(begin)

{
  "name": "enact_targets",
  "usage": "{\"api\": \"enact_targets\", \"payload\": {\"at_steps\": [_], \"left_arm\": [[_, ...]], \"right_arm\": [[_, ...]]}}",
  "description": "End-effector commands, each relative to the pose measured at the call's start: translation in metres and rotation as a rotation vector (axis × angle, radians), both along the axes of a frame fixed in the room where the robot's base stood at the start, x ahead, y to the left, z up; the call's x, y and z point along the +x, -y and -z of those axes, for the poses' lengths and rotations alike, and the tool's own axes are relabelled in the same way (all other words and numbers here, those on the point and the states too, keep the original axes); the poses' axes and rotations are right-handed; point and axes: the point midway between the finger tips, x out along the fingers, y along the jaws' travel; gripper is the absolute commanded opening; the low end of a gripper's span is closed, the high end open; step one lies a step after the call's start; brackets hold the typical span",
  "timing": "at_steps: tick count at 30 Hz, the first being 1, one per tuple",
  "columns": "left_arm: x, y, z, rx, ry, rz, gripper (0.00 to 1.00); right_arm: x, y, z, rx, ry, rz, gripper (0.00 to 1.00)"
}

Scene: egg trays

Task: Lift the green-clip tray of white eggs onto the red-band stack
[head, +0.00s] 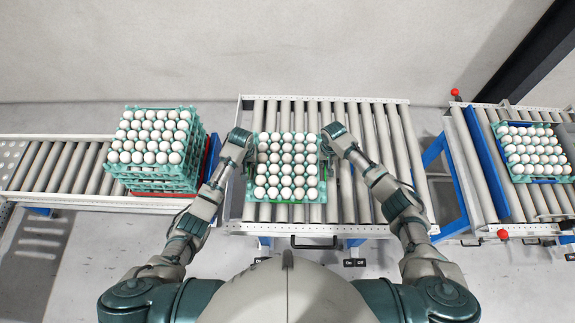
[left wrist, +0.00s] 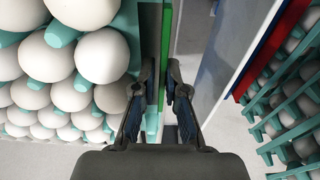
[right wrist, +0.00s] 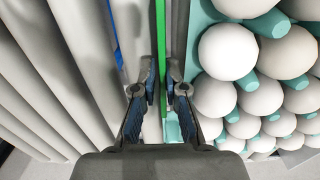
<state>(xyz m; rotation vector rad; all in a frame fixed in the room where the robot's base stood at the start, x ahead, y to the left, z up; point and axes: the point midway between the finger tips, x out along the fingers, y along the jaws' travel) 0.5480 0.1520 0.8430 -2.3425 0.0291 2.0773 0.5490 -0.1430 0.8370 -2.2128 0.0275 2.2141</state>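The green-clip tray (head: 256,193) of white eggs sits over the middle roller conveyor between my two grippers. A green strip shows on its left side in the left wrist view (left wrist: 165,40) and on its right side in the right wrist view (right wrist: 166,35). My left gripper (head: 247,160) (left wrist: 161,85) has its fingers closed around the left edge. My right gripper (head: 328,150) (right wrist: 162,85) is closed around the right edge. The red-band stack (head: 198,160) of several teal trays, topped with white eggs, stands on the left conveyor. Red shows at its right side and base.
The left conveyor (head: 60,165) has bare rollers left of the stack. The middle conveyor (head: 375,150) is bare right of the tray. Another egg tray (head: 497,127) with blue edging stands on the right conveyor (head: 490,185). Floor gaps separate the conveyors.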

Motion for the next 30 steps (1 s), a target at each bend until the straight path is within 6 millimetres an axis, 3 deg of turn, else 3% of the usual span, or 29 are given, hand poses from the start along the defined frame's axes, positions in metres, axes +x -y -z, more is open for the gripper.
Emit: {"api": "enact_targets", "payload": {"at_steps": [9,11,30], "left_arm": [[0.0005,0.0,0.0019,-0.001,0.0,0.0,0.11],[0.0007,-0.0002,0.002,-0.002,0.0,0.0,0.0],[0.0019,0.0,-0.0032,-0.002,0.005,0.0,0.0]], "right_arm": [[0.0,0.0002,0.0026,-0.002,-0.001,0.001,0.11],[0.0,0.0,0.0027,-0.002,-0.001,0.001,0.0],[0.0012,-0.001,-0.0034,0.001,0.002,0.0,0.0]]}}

(end)

▶ **Aim**:
Scan the material above. Copy each line that holds the word "metres".

▶ **Output below**:
  "description": "End-effector commands, each relative to the pose measured at the call's start: translation in metres and rotation as a rotation vector (axis × angle, radians), both along the axes of a frame fixed in the room where the robot's base stood at the start, x ahead, y to the left, z up; the call's x, y and z point along the +x, -y and -z of those axes, for the poses' lengths and rotations alike, and the tool's own axes are relabelled in the same way (all other words and numbers here, those on the point and the states too, keep the original axes); the poses' axes and rotations are right-handed; point and axes: the point midway between the finger tips, x out along the fingers, y along the jaws' travel; gripper is the absolute commanded opening; the low end of a gripper's span is closed, the high end open; step one lies a step after the call's start; brackets hold the typical span",
Motion for the next 30 steps (1 s), a target at each bend until the straight path is within 6 millimetres an axis, 3 deg of turn, else 3% of the usual span, or 29 are given, hand poses from the start along the defined frame's axes, positions in metres, axes +x -y -z, more is open for the gripper.

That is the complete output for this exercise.